Não posso falar sobre o último filme de Bertolucci, que não vi, mas sobre o último que vi: L’asssedio, quase dez anos atrás. Bertolucci retorna às relações tempestuosas entre um homem e uma mulher; e a Roma, uma Roma turística e ao mesmo tempo intimamente pessoal: os protagonistas, um músico inglês e uma estudante africana, convivem num apartamento vizinho às escadarias de Trinità dei Monti. Embora aparentemente “menor”, sem a grandiloqüência das paisagens as quais estávamos nos acostumando (O último imperador, O pequeno Buda), é um filme impressionante.

Toda a antipatia do inglês vai se diluindo pouco a pouco.
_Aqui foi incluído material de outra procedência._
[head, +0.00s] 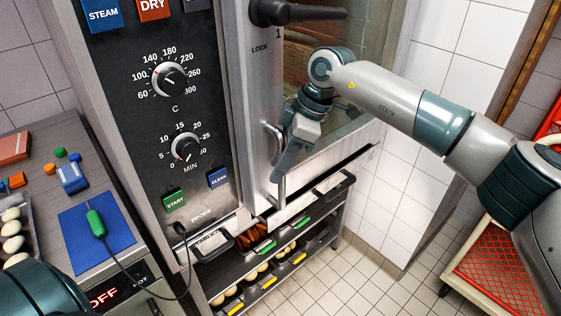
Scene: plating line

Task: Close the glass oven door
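The glass oven door (352,70) is to the right of the control panel, with a metal frame and a dark bottom edge. It looks shut or nearly shut; I cannot tell whether it sits flush. A vertical bar handle (279,190) is on the door's left frame. My right gripper (285,163) is at this handle, in front of the glass, fingers pointing down and left. The view does not show whether its fingers are closed around the bar. A black lock lever (300,13) lies horizontal above. My left gripper is out of view; only part of that arm shows bottom left.
The control panel (150,125) has knobs and buttons. A probe with a green grip (96,223) lies on a blue mat (115,248) on the left counter, its cable hanging. A tray rack (318,232) stands below the door. A red-shelved trolley (495,275) is at right. Tiled floor between is clear.

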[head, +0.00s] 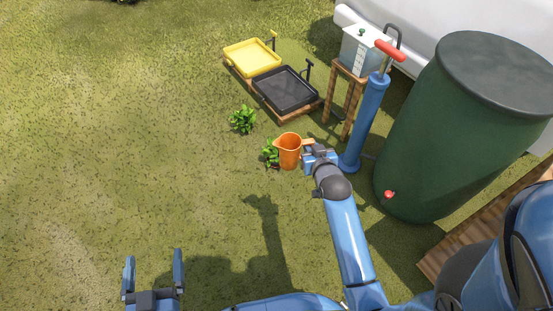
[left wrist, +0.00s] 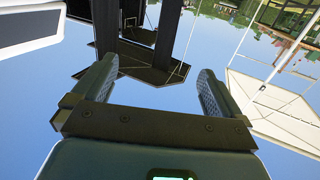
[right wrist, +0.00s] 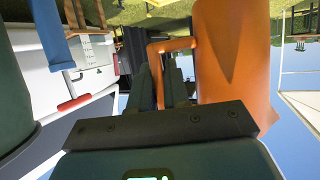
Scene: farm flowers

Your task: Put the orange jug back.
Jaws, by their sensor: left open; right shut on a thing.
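The orange jug (head: 289,152) is in the middle of the head view, its handle toward my right gripper. My right gripper (head: 311,153) is shut on the jug's handle. In the right wrist view the orange jug (right wrist: 228,60) fills the right of centre, and its handle passes between the fingers of my right gripper (right wrist: 166,85). The jug looks upright. Whether it touches the ground is hard to tell. My left gripper (head: 152,272) is open and empty at the lower left of the head view. The left wrist view also shows its two fingers apart (left wrist: 155,85).
A green barrel (head: 465,125) with a red tap stands at the right. Yellow (head: 252,57) and black (head: 285,89) trays lie behind. Small plants (head: 243,119) grow nearby. Grass at left is clear.

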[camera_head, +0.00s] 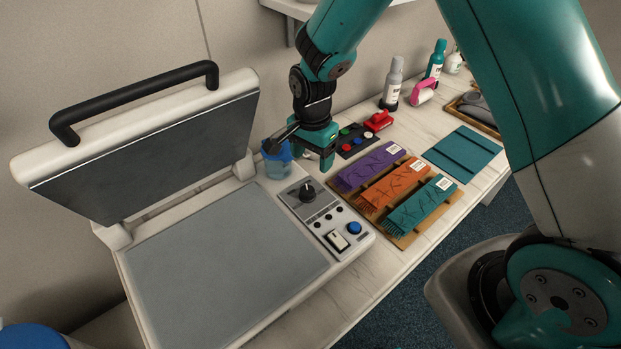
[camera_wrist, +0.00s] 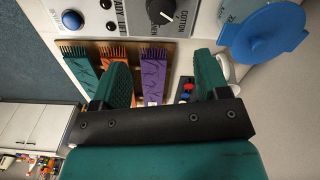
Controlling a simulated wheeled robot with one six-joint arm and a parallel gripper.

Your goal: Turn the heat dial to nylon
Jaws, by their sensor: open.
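The heat dial (camera_head: 307,192) is a black round knob with a pale pointer mark on the heat press's control panel (camera_head: 331,216). In the wrist view the dial (camera_wrist: 160,10) is cut off by the top edge. The word COTTON reads beside it; the nylon mark cannot be made out. My gripper (camera_head: 305,153) is above and behind the dial in the head view, apart from it. In the wrist view my gripper (camera_wrist: 162,66) has its two green fingers spread wide with nothing between them.
The press lid (camera_head: 150,150) stands open at the left. A blue-lidded cup (camera_head: 276,158) is close behind the panel, near my gripper. Purple, orange and teal fringed pieces (camera_head: 388,187) lie on a wooden rack to the right. A blue button (camera_head: 354,228) and white switch (camera_head: 337,240) are on the panel.

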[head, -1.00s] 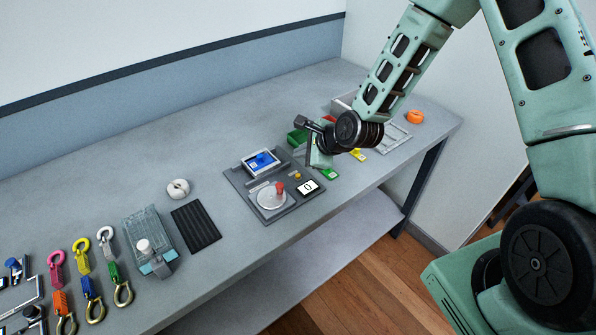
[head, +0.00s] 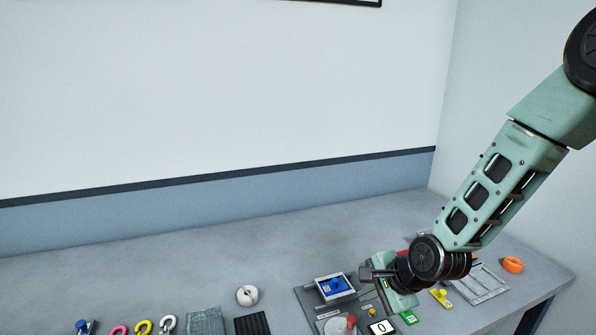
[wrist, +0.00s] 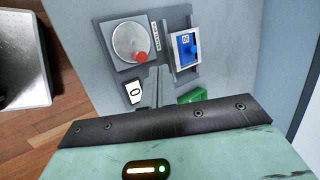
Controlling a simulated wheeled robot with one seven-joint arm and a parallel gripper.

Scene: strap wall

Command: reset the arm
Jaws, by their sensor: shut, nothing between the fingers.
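My arm reaches in from the upper right in the head view, with its dark wrist joint low over the right part of the bench (head: 290,232). My gripper (wrist: 156,74) shows in the wrist view as narrow grey fingers together, with nothing between them. In the head view my wrist partly covers the panel's right side, and the fingertips are hard to make out.
A white ring (head: 247,295) and a black ribbed mat (head: 252,323) lie left of the panel. Coloured clips are cut off by the lower edge. A tray (head: 482,284) and an orange ring (head: 513,264) lie to the right. The wall rises behind the bench.

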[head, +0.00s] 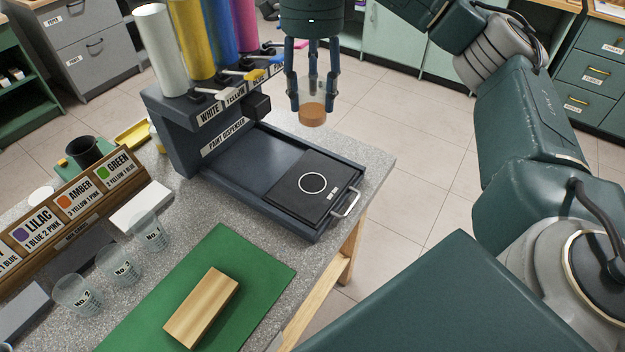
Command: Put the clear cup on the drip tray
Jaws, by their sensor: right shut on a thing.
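The clear cup (312,115) has something orange-brown at its bottom. My right gripper (312,92) points down and is shut on this cup, holding it upright in the air. In the picture the cup shows above and behind the black drip tray pad. The drip tray (222,165) is the dark, shallow base of the paint dispenser. Its right part carries a black pad with a white ring (312,183) and a metal handle at the front right edge. Nothing stands on the tray. My left gripper is not in view.
The paint dispenser (173,125) with several colour cylinders and small levers stands at the tray's back left. Several clear cups (118,268) stand at the left. A wooden block (202,308) lies on a green mat (245,262). The table's right edge drops to the tiled floor.

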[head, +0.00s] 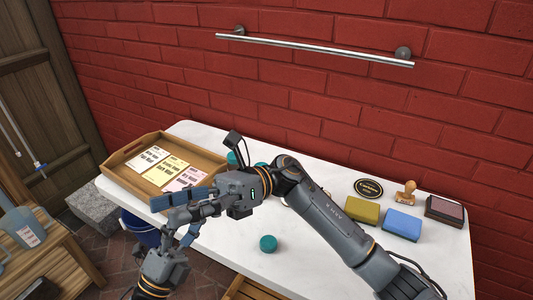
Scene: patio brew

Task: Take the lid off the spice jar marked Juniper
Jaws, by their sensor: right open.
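Teal round tops that look like jar lids show on the white table (320,270): one near the front (268,243), and two farther back, a left one (232,158) and a right one (260,165), partly behind my right arm. No Juniper marking is readable, so I cannot tell which jar is Juniper. My right gripper (186,216) reaches left across the table, open, with nothing seen between its fingers; it is left of the front teal top and apart from it. My left gripper (168,255) is at the lower left, overlapping the right one's fingers in view; its jaws are unclear.
A wooden tray (198,153) with paper cards (168,170) stands at the back left. At the right are a yellow block (362,211), a blue block (402,224), a stamp (405,193), a dark pad (445,210) and a black disc (368,189). A rail (315,50) crosses the brick wall.

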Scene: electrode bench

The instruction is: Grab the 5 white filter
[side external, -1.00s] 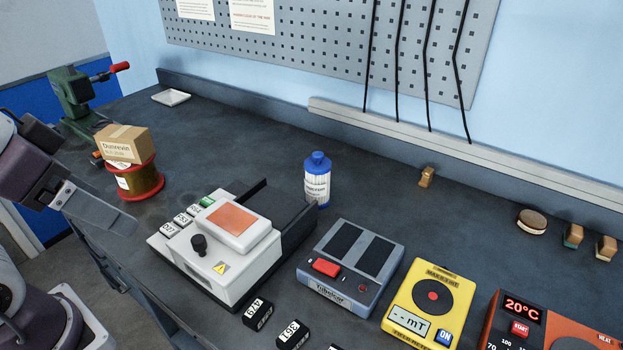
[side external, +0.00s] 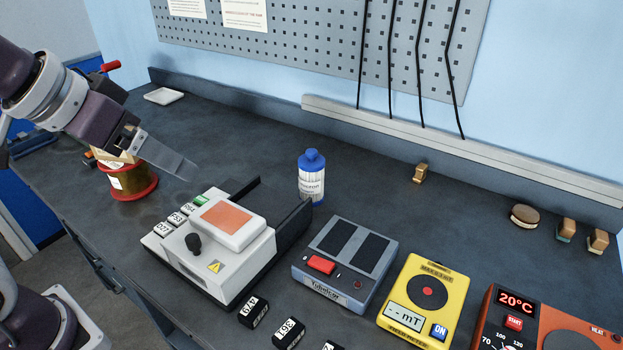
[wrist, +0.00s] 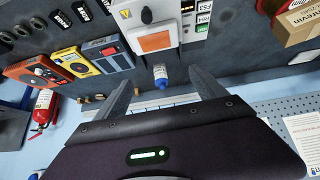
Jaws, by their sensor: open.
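No thing in view is plainly marked as a white filter 5. White number-labelled blocks (side external: 177,219) sit in a row along the left of a white machine (side external: 250,267) with an orange panel. They also show near the top of the wrist view (wrist: 204,18); their digits are hard to read. Black blocks with white number labels (side external: 254,312) lie at the front of the bench. My gripper (side external: 190,172) is above the bench, up and left of the white machine, apart from it. In the wrist view my gripper (wrist: 163,92) has its fingers spread with nothing held.
A blue-capped bottle (side external: 311,180) stands behind the machine. A cardboard box (wrist: 298,22) and red spool (side external: 133,182) are at left, near my arm. A grey-blue device (side external: 345,262), yellow meter (side external: 428,300) and orange heater (side external: 500,328) stand right.

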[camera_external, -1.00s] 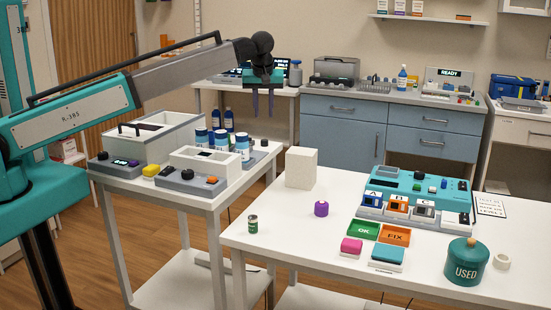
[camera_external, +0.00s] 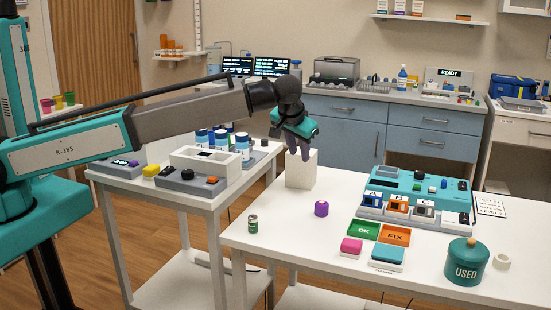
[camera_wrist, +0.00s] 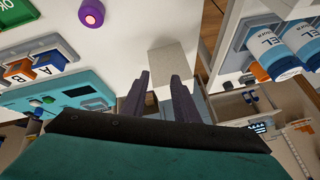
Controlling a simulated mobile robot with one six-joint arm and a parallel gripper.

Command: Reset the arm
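My gripper (camera_external: 298,157) hangs at the end of my teal and grey arm, tilted downward. In the outside view it overlaps the top of a white block (camera_external: 302,175) on the front white table. In the wrist view its two dark fingers (camera_wrist: 161,76) stand apart with nothing held between them. The block (camera_wrist: 172,62) shows beyond the fingertips. I cannot tell how far the gripper is above or behind the block.
A purple knob-like piece (camera_external: 321,209), a small can (camera_external: 253,224), a teal device (camera_external: 418,188), green and orange trays (camera_external: 395,235) and a teal USED jar (camera_external: 467,262) stand on the front table. Blue-labelled bottles (camera_external: 242,147) stand on the left table (camera_external: 208,198).
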E nós, que começamos odiando intensamente o personagem, terminamos por amá-lo. Intensamente.

2 comentários:

Anônimo disse...

...bertolucci in the sky with diamonds... o último tango sempre bem no nosso nariz, além de paris, em vias de osfato: todos os carinhos levam aroma...

Moacy Cirne disse...

O seu conhecimento do cinema é muito bom, meu caro. "Assédio" é um belo filme - sem falar em algumas de suas principais obras. "Os sonhadores" - o último filme dele que vi (já saiu em dvd, parece-me -, mesmo sem figurar entre seus trabalhos mais expressivos, é uma generosa homenagem ao próprio cinema. Um abraço.